### Problem to solve
Repeat the line that contains "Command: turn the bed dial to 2", the line that contains "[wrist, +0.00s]", and all lines between them, exactly and with no other lines.

○ ○ ○

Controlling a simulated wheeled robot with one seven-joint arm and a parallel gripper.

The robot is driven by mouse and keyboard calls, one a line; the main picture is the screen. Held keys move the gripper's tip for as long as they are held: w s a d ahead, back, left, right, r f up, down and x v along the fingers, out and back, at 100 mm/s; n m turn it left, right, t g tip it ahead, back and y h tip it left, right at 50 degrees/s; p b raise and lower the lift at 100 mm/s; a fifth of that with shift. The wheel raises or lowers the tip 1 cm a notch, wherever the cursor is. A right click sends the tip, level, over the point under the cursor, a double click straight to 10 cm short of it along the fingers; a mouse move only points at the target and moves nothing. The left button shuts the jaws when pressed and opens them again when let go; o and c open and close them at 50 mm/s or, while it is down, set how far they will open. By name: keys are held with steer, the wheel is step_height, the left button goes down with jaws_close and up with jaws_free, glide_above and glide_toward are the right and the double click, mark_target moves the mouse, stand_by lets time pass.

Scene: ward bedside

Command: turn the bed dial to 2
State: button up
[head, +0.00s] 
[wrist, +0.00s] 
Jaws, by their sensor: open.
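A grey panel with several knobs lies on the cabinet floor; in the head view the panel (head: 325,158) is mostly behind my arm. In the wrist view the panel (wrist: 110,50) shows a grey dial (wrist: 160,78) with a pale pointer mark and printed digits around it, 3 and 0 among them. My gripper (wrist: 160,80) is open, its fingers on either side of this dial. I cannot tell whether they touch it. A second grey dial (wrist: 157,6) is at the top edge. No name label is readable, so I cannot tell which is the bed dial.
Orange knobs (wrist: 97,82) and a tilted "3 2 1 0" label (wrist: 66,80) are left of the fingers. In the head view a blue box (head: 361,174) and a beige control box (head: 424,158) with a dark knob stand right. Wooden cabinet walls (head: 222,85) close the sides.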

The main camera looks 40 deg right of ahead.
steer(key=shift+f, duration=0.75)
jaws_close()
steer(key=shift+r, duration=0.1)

○ ○ ○

### Complete output
Command: turn the bed dial to 2
State: button up
[head, +0.00s] 
[wrist, +0.00s] 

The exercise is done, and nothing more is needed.